* _Supplied material_:
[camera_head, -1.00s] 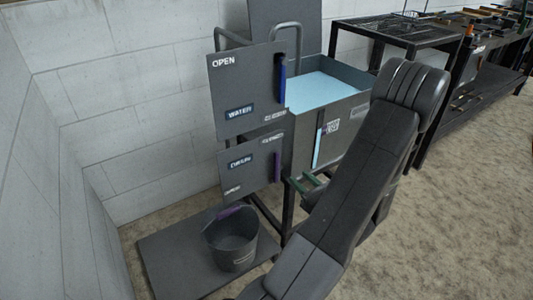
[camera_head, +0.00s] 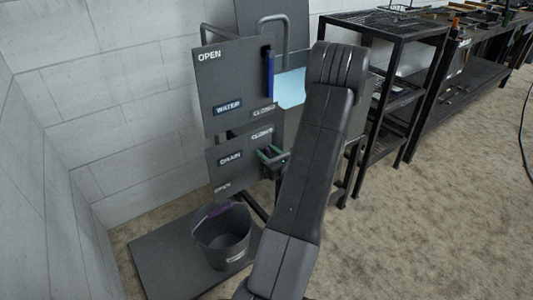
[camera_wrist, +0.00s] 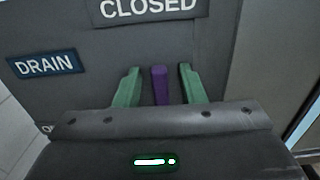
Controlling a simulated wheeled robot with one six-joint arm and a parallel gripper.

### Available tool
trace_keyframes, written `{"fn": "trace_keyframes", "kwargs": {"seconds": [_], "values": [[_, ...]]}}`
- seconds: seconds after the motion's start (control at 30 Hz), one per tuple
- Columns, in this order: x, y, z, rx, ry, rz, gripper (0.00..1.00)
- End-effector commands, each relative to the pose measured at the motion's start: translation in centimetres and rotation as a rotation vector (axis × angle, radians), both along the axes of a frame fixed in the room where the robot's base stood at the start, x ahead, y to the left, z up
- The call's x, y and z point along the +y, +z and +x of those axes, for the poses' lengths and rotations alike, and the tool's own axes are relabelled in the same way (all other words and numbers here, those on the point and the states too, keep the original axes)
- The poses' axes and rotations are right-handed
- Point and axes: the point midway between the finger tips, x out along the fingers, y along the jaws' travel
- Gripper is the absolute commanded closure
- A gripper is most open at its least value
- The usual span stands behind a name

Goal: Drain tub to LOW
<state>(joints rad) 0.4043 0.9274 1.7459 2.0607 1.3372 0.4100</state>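The grey drain panel (camera_head: 222,160) reads CLOSED at its top and OPEN at its bottom; it also shows in the wrist view (camera_wrist: 100,55). Its purple handle (camera_wrist: 160,86) stands below the CLOSED label, between the two green fingers of my gripper (camera_wrist: 160,88). I see gaps on both sides, so my gripper is open around the handle. In the head view my gripper (camera_head: 271,156) is at the panel's right edge, where the handle is hidden. The tub's light blue water (camera_head: 290,88) shows partly. My arm covers most of the tub, including its level gauge.
The water panel (camera_head: 225,80) with a blue handle (camera_head: 270,74) stands above the drain panel. A dark bucket (camera_head: 222,240) sits on a grey platform (camera_head: 165,262) below. A black shelf rack (camera_head: 385,90) stands to the right. The floor at right is clear.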

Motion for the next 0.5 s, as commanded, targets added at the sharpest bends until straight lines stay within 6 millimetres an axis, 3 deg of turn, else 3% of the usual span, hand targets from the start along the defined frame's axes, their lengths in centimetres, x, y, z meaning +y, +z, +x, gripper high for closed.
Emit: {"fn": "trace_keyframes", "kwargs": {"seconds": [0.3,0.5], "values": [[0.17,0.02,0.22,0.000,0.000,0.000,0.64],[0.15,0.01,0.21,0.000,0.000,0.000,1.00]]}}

* _Goal of the exercise_:
Only the count is needed: the number of lines in the data that include the word "commanded".

* _Answer to this exercise_:
2